Your instructions:
Work through the following lines and count those that hold the word "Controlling". Reply with that number only.
START
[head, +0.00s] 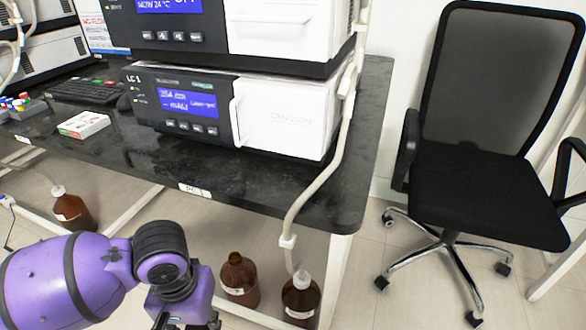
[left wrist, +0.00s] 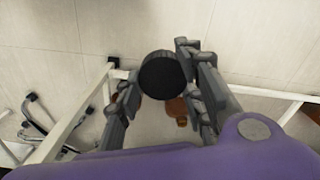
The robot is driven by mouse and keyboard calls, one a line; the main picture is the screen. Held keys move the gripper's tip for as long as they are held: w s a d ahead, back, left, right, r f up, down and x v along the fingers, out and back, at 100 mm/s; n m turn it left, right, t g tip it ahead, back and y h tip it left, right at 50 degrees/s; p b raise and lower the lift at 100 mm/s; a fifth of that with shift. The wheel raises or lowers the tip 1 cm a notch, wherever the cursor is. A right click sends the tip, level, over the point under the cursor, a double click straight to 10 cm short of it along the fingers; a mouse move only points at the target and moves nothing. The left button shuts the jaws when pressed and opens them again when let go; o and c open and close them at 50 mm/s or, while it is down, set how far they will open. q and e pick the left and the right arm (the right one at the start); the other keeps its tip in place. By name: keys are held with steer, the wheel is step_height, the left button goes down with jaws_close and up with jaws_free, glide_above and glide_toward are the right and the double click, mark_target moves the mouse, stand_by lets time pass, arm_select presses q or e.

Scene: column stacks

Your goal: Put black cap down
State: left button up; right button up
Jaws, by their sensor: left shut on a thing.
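The black cap (left wrist: 162,72) is a round dark disc in the left wrist view. My left gripper (left wrist: 158,78) is shut on it, with one finger on either side. In the head view my left gripper (head: 188,322) shows only in part at the bottom edge, and the cap cannot be made out there. My right gripper is not in view.
A brown bottle with no cap visible (head: 239,280) stands on the floor under the bench (head: 345,190). Beside it is a brown bottle with a tube (head: 300,302); another brown bottle (head: 72,210) stands left. A small box (head: 84,125) lies on the bench. A chair (head: 480,195) stands right.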

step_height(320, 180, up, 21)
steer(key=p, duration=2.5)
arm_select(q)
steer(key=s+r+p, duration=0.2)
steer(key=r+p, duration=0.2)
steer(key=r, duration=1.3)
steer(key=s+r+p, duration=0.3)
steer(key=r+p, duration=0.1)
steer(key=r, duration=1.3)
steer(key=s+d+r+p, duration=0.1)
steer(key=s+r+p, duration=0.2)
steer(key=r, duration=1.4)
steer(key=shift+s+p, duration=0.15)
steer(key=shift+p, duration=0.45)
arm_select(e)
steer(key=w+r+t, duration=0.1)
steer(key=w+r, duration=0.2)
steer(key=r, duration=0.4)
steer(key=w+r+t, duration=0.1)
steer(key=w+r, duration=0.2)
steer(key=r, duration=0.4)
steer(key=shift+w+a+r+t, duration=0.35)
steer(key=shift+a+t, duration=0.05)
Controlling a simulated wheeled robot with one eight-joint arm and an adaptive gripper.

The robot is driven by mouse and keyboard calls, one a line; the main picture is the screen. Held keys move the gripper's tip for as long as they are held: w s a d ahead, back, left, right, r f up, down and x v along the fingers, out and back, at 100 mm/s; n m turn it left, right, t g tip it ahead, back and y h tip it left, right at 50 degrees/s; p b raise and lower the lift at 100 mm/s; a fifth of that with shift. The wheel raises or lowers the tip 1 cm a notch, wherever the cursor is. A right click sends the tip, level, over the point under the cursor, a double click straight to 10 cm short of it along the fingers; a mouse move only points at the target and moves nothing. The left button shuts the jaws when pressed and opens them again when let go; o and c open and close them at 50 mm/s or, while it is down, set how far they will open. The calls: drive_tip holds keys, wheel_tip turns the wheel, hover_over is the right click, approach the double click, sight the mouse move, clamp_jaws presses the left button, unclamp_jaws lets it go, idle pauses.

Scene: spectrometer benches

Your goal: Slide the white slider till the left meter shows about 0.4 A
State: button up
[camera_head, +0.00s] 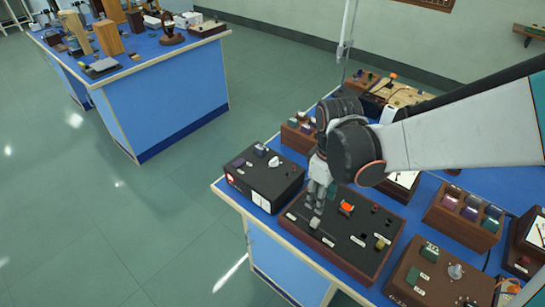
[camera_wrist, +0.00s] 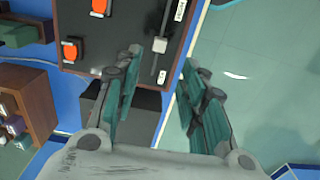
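The white slider (camera_wrist: 159,46) sits on a narrow track on a dark wooden-rimmed board (camera_wrist: 128,40). In the head view the slider (camera_head: 315,223) is near the board's left edge, close below my fingertips. My gripper (camera_head: 316,206) points down over that edge. In the wrist view its teal-padded fingers (camera_wrist: 158,78) are apart with nothing between them. The slider lies ahead of the gap, and I see no contact. A white-faced meter (camera_head: 405,179) is partly hidden behind my arm. Another meter (camera_head: 538,232) is at the right edge. Neither reading is legible.
A black box (camera_head: 264,181) stands left of the board. Orange controls (camera_wrist: 70,50) sit on the board beside the track. A wooden block with coloured pieces (camera_head: 464,212) and another board (camera_head: 432,278) are to the right. Open floor lies left of the bench.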

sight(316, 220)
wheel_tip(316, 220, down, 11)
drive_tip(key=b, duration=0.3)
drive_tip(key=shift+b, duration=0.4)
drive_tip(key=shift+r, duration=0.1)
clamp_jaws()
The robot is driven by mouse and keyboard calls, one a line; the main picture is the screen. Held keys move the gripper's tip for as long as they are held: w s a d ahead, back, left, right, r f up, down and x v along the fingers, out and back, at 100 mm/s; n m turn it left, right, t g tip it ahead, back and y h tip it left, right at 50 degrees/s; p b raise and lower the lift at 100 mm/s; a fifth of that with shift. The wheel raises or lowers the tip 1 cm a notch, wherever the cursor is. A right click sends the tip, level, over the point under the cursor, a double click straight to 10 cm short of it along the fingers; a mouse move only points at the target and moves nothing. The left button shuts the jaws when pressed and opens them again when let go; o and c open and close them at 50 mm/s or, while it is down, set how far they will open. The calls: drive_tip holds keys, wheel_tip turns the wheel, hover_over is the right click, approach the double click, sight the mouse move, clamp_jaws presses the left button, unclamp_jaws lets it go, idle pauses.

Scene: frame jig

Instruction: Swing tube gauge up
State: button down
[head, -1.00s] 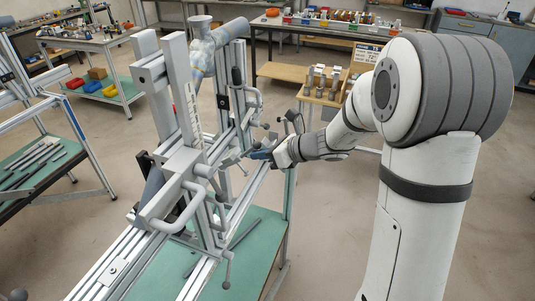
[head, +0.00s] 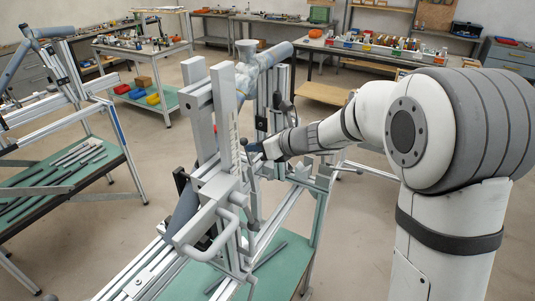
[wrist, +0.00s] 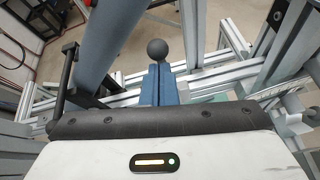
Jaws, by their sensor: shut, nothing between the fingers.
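A jig of silver rails and grey uprights (head: 220,115) stands in the middle of the head view, with a scale strip along one upright. A blue-grey tube (head: 183,215) runs through it and shows large in the wrist view (wrist: 108,42). I cannot tell for sure which part is the tube gauge. A dark ball knob (wrist: 157,50) shows just beyond my fingertips in the wrist view; a ball-ended rod (head: 244,142) stands near them in the head view. My gripper (head: 258,149) has its blue fingers shut and empty, beside the uprights. Whether they touch the knob is unclear.
A black clamp lever (wrist: 68,80) stands left of my fingers in the wrist view. Rails (wrist: 215,75) cross close on the right. A green-topped bench (head: 285,255) lies below the jig. Open floor (head: 365,215) lies to its right.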

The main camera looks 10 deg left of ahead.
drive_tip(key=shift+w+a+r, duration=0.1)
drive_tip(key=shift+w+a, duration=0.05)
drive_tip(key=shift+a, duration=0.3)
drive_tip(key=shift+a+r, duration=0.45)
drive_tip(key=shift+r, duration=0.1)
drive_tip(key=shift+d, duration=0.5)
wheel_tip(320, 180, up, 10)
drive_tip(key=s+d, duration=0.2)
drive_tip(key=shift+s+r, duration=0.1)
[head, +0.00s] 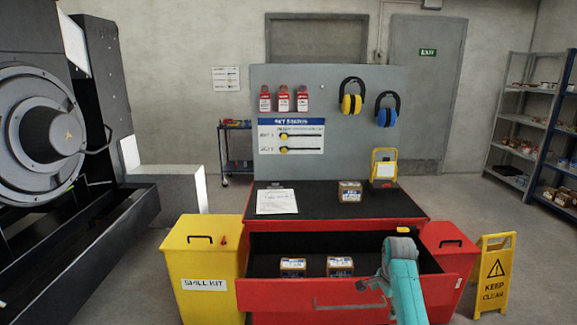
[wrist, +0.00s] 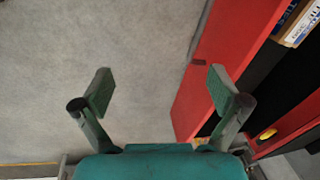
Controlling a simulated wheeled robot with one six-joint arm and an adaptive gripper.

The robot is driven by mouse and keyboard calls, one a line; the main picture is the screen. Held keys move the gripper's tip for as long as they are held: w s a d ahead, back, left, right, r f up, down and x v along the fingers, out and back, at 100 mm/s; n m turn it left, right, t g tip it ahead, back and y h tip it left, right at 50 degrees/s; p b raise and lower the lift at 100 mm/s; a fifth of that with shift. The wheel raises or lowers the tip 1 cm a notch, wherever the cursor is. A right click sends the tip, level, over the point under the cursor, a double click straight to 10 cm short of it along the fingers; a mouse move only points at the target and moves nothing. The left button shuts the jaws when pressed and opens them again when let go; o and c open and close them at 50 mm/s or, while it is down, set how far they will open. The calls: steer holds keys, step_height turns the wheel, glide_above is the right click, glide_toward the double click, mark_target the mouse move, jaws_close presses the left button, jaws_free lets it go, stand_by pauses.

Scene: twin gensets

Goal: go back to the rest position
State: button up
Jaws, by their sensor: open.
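In the wrist view my gripper (wrist: 162,90) is open, its two green-padded fingers wide apart with nothing between them. Grey floor lies below the gap, and the red drawer front passes beside and under the right finger. In the head view my teal arm (head: 405,285) reaches up in front of the right part of the open red drawer (head: 270,302). The fingers cannot be made out clearly there.
The drawer holds two small boxes (head: 292,267) (head: 340,266). The bench top (head: 330,205) above carries a paper and another box. A yellow spill kit bin (head: 203,275) stands left, a red bin (head: 448,262) and yellow floor sign (head: 494,275) right.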

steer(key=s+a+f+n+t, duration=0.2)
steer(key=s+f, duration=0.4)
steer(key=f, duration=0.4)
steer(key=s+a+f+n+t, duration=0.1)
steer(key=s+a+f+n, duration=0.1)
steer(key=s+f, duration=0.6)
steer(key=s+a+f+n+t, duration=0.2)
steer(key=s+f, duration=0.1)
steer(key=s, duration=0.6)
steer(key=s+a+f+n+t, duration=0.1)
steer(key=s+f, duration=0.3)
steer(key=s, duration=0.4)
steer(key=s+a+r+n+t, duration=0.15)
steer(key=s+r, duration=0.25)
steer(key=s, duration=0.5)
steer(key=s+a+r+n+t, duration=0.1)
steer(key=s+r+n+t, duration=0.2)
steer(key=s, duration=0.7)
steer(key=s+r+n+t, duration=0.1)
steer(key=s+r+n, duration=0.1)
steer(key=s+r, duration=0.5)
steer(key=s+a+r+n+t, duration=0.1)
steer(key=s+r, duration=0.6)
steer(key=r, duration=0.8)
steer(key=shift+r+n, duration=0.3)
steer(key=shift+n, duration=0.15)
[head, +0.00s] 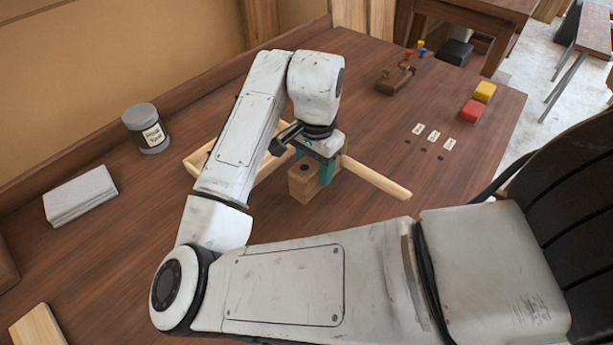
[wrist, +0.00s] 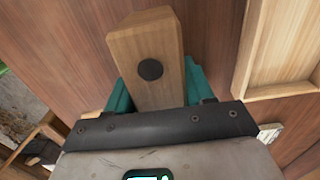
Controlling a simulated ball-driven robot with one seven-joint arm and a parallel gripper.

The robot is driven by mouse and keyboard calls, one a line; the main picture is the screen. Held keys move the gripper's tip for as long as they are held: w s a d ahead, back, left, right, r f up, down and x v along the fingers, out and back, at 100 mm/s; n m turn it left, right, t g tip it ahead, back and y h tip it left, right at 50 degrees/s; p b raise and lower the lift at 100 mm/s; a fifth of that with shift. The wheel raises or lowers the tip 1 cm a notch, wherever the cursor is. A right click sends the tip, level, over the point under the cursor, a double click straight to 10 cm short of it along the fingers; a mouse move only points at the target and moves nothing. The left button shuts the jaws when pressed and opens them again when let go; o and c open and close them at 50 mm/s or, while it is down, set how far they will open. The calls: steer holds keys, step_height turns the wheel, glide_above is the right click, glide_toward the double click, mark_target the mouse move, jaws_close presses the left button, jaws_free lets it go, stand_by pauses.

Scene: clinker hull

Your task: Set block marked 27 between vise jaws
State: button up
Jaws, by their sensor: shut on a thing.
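My gripper (head: 314,168) points down over the workbench, its teal fingers shut on a light wooden block (head: 301,187). In the wrist view the block (wrist: 145,40) sits between the teal fingers (wrist: 152,92), with a dark round spot on its face. No number 27 is readable on it. The block is low over the bench; I cannot tell whether it touches the top. I cannot make out vise jaws in either view.
A wooden tray (head: 195,160) lies partly behind my arm; a wooden bar (head: 378,179) lies right of the gripper. A grey can (head: 147,128) and grey slabs (head: 80,196) stand left. Red (head: 473,110) and yellow (head: 485,91) blocks and a brown tool (head: 395,79) are far right.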

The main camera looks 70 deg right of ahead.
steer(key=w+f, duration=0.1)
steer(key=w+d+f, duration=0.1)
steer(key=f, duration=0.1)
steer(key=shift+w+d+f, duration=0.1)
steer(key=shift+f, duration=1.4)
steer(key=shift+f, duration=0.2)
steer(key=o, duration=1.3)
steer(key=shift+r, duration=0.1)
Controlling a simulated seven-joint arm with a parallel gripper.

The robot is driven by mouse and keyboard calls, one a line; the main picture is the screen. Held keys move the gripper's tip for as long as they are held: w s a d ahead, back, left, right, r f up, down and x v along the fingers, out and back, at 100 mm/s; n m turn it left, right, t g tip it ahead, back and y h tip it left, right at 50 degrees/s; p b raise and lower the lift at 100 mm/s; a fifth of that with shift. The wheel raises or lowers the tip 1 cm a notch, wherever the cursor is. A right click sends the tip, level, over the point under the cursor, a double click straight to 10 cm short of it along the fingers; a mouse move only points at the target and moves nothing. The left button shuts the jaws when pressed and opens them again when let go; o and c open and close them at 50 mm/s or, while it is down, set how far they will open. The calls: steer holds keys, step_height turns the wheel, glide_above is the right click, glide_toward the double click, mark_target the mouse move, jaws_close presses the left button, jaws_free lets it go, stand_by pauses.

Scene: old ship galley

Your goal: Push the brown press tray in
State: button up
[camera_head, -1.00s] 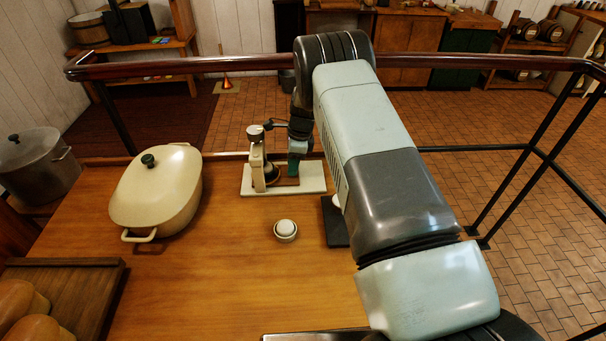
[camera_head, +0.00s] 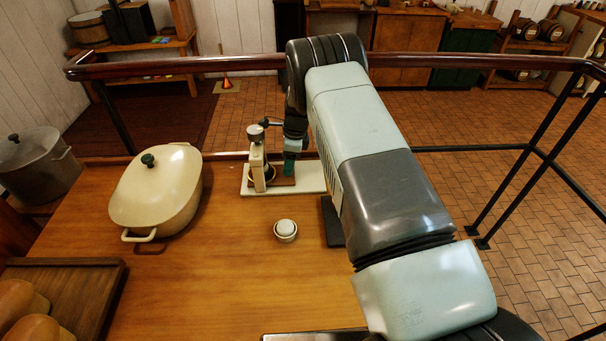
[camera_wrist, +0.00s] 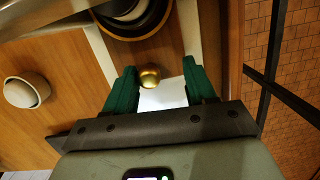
END
Right answer:
4